ルカによる福音書1:46~80 2024.5.12
小田弘平
イエスの母となったマリアは天使ガブリエルから「あなたは男の子を産む、その子をイエスと名付けなさい。その子は偉大な人となり、いと高き方の子と言われる」と言われた。このときマリアは主への賛美をこころから高らかに賛美した。「わたしの魂は主をあがめ、わたしの霊は救い主である神を喜びたたえます。身分の低い、この主のはしためにも 目を留めてくださったからです。今から後、いつの世の人も、わたしは幸いな者というでしょう。力ある方が、わたしに偉大なことをなさいましたから。その御名は尊く、その憐れみは代々に限りなく、主を畏れる者に及びます。」
マリアはどのような人だったろうか。心からへりくだって神を求める女性ではなかったか。それにしても、マリアはなんと素直に神を賛美することか。私はなぜかこのように素直に神を賛美できない、賛美する気持ちを邪魔する心がある。これが私の罪かと思う。その罪のためにイエスはこの世に生まれ、十字架にかけられ、そして復活されたのだ。
マリアの賛歌の後半は「権力ある者をその座から引き下ろし、身分の低い者を高く上げ、飢えた人を良い物で満たし富める者を空腹のまま追い返されます」と続く。これはイエスの生涯そのものだ。
57節以下はイエスの先駆者となるヨハネの誕生について記している。ヨハネの父ザカリアは聖霊に満たされ預言した。「(わが子)お前はいと高き方の預言者と呼ばれる。主に先立って行き、その道を整え、主の民に罪の赦しによる救いを知らせる。神の憐れみはあけぼのの光が(暗闇を生きる)我らの道を照らし、我らを平和の道に導く」。事実ヨハネは「悔い改めよ、天の国は近づいた」と叫び主イエスの先駆者となった。しかし現実は厳しい。なんとヨハネは権力欲に満ちた罪人ヘロデに殺されたのだ、それだけではない、「天の国は近づいた」とヨハネが叫んだ主イエスはイエスが愛してやまなかった民衆に殺された。
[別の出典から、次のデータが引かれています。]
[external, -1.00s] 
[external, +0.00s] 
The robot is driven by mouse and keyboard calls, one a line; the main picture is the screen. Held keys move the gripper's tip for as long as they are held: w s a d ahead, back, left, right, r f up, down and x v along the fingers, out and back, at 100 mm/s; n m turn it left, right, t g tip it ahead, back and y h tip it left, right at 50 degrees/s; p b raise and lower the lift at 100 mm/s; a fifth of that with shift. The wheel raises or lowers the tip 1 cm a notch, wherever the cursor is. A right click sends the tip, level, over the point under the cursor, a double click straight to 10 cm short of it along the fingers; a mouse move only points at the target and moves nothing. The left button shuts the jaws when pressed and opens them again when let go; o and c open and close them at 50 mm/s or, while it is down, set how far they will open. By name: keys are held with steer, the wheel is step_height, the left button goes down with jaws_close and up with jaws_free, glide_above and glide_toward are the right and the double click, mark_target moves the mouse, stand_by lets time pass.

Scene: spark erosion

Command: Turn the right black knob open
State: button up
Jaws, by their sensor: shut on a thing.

誕生から死までヨハネと主イエスは地上での生涯を共にした。しかし思いがけないことが起きた。天の神は主イエスを復活されたのだ。これは先に御国に先駆けしたヨハネにとってこの上ない喜びとなった。そのヨハネは荒れ野で先駆者として呼び出されるまで荒れ野で神によって徹底的に鍛えられた。
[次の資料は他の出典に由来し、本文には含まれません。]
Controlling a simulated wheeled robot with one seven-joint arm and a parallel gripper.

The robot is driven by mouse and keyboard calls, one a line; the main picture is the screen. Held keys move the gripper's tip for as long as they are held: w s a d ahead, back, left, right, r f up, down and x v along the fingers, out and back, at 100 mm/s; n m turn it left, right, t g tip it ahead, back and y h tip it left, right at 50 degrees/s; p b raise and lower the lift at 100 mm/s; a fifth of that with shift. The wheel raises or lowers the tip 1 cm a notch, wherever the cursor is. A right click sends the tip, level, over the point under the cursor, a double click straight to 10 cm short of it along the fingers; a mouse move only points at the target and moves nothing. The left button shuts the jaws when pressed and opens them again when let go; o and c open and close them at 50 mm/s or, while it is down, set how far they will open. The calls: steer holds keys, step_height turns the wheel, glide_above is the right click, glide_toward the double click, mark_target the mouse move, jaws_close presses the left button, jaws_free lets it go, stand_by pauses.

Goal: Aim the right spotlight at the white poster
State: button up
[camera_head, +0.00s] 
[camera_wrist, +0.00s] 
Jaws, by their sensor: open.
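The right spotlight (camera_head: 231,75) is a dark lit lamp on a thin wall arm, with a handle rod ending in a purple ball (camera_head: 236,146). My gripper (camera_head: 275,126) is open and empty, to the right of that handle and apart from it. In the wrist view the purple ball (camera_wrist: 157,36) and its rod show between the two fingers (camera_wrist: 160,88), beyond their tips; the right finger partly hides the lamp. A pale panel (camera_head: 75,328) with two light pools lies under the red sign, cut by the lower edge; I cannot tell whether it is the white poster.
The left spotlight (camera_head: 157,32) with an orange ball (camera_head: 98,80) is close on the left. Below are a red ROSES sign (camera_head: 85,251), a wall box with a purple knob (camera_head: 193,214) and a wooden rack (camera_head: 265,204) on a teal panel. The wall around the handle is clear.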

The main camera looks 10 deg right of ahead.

私たちはこのことを心しておきたい。私たちの人生の困難、苦しみ、試練は神に用いられるための荒れ野の鍛錬だ。先輩がヨハネだ。しかし単独の試練ではない。イエスが共に歩んでくださっている。これはルカによる福音書の著者ルカの師パウロも味わった試練だ。ルカもこのことを伝えたいのだ。私たちも聖霊の助けを頂きながら信仰の生涯を生き抜こう。